First, on Thursday, I tested the capacitive proximity sensor with a coaxial cable (~ 50cm long) and an aluminium plate. By chance, it worked immediately: no parameter tuning was needed on order to detect the proximity of my hand, in all directions and even through a 3cm wood table. Friday evening, I decided to do the same test but with a real plant this time (the calathea I’ve already told about before). I attached the coaxial cable to a leaf with some scotch and once again, it worked perfectly !! I was able to see how close my hand was from the leaf. And if I approached my hand of another leaf, it was not detected, which is good if we want to turn each leaf into a separate button (this is probably due to the fact that on the calathea, each leaf has a separate trunk) We can thus definitely validate the choice of this component.

On Friday, we received some of the components we ordered: the LEDs and all the stuff required to test them (resistors & transistors). We first tested the 2 types of LEDs with a laboratory power supply: they are really powerful, which is good. Then, we decided to try to control them with PWM. With a lot of help from Alexis, I soldered the different components required on the breadboard part of the Olimex P407 board while Tanguy wrote the code. First, it didn’t work and after some exploration, Alexis found a short circuit between 2 pins. Once it has been removed, it worked perfectly well. We had time to test only one of the 2 LEDs. Before taking the final decision about the leds, we want to test with the optical fiber. This will be done as soon as we receive it.

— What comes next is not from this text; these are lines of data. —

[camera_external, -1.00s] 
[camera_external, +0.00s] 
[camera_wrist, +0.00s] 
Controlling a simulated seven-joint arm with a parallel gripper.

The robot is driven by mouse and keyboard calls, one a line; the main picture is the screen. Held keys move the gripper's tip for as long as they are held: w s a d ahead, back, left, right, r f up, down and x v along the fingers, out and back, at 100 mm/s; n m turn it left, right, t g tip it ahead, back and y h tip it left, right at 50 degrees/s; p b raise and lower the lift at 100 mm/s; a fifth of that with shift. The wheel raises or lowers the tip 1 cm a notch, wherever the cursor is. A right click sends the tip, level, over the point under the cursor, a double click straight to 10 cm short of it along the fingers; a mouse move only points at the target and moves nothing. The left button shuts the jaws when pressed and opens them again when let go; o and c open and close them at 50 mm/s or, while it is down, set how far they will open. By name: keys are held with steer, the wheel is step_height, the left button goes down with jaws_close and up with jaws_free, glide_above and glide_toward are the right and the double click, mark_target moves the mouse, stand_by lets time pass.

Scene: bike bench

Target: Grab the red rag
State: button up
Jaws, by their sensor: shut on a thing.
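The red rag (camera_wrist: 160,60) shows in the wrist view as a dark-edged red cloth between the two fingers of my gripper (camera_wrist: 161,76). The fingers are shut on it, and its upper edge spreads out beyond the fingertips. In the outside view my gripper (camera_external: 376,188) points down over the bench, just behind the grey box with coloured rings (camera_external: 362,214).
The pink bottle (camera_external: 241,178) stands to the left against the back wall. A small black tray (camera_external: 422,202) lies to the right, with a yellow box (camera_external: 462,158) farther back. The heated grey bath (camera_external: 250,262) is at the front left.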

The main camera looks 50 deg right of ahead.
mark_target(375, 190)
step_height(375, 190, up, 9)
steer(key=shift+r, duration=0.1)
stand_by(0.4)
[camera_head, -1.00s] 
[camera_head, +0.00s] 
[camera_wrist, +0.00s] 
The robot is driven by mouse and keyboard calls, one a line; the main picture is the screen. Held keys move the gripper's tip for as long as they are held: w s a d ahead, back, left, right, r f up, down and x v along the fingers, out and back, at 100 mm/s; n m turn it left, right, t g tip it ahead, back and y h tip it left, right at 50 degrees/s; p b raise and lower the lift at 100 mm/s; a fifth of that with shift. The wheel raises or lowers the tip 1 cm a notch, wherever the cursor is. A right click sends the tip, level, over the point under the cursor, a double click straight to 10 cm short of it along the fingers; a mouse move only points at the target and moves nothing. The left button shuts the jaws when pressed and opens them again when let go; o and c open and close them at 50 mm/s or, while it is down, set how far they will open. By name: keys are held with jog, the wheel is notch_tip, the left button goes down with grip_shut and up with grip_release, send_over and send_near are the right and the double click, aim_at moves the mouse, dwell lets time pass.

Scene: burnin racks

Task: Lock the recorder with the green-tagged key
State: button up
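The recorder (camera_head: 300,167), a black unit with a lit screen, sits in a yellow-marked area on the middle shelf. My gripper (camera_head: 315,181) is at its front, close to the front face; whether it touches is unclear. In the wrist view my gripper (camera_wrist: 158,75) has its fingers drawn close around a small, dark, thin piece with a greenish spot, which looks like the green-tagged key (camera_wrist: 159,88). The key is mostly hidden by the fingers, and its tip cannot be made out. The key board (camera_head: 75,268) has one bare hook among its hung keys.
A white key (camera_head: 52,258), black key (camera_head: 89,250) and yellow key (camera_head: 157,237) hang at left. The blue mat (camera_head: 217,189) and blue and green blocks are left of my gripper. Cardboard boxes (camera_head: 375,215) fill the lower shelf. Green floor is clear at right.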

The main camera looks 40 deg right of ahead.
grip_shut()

Next week, we have to do the schematic of our board. And I would like to write some code in order to detect how close my hand is from the sensor (up to now, I’ve just visually analysed the graph).

PS: I forgot to say, I’ve bought a new plant yesterday: a banana tree. I hope this species will move less than the Calathea. Answer on Wednesday.

Makahiya: many changes and components search

Hi everybody,

As Tanguy said, this week has seen many changes in the definition of our project. Indeed, Alexis suggested to use a real living plant. Obviously, this choice adds several difficulties: a true plant needs water to live and thus we’ll have to design a waterproof product. Moreover, a real plant grows which can be a problem as we want to put wires on leaves. Alexis and us made some research to find an appropriate plant, one which keeps its leaves all the year long, that grows as slowly as possible and has quite big leaves. Tanguy already told about the stabilized plants so I won’t explain it again.  Yesterday afternoon, I went to Truffaut in order to have a better view of the possibilities. I exposed our needs to the vendors and they showed me several plants. A Yucca is too rigid for our project, and another plant that I don’t remember the name has too many small leaves. In this shop, they didn’t have banana tree, unfortunately,which was one of the suitable plant we had found. I finally decided to take a Calathea. It will at least help us to size our project.

This week, we have also begun to look at the components that we could use. We are almost certain to use Flexinol in order to make the leaves move. It will probably be the main factor that will affect the battery size. For the proximity detection, Lélio (from Expelliarose) lended us their magic sticks so we can see how they used the capacitive sensors. For now, the most suitable chip I’ve found is the PCF8885, made by NXP. It can have up to 8 inputs and 2 chips can be connected in order to get up to 16 inputs. Moreover, it’s clearly stated that it’s possible to use remote sensing plates. We still have to check the minimum and maximum dimensions of the sensing plates before validating this choice.